* **TASK DETAILS**
Lines from the one containing "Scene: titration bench" through the end of the data are to be returned exactly, and no others.

** start of GIVEN DATA **

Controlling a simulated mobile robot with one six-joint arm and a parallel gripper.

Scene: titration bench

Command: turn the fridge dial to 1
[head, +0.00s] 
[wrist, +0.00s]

** end of GIVEN DATA **

* **FINAL ANSWER**
Scene: titration bench

Command: turn the fridge dial to 1
[head, +0.00s] 
[wrist, +0.00s]

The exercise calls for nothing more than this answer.